• Your instructions: Copy only this range: the line with "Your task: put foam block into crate" through the final line of the material, inclusive at both ends.

• Stored data:

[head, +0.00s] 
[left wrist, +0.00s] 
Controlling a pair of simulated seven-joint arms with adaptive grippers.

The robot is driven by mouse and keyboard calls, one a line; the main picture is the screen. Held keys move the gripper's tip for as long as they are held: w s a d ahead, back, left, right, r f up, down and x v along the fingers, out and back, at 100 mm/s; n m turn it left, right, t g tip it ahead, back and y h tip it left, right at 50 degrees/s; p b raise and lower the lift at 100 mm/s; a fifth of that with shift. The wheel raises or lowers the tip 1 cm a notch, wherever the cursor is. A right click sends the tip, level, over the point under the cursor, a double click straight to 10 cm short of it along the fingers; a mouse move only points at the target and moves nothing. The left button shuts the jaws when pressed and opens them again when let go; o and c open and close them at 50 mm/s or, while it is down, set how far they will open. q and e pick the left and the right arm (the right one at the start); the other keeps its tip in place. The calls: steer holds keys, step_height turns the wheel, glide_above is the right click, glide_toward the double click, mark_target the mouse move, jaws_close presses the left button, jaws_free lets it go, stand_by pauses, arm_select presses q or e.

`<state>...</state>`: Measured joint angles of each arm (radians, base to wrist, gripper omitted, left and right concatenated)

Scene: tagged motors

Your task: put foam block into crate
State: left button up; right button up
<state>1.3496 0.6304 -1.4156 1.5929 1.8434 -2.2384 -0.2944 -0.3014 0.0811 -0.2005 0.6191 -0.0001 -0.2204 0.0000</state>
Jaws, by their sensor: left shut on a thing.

• Answer below:
Your task: put foam block into crate
State: left button up; right button up
<state>1.3496 0.6304 -1.4156 1.5929 1.8434 -2.2384 -0.2944 -0.3014 0.0811 -0.2005 0.6191 -0.0001 -0.2204 0.0000</state>
Jaws, by their sensor: left shut on a thing.

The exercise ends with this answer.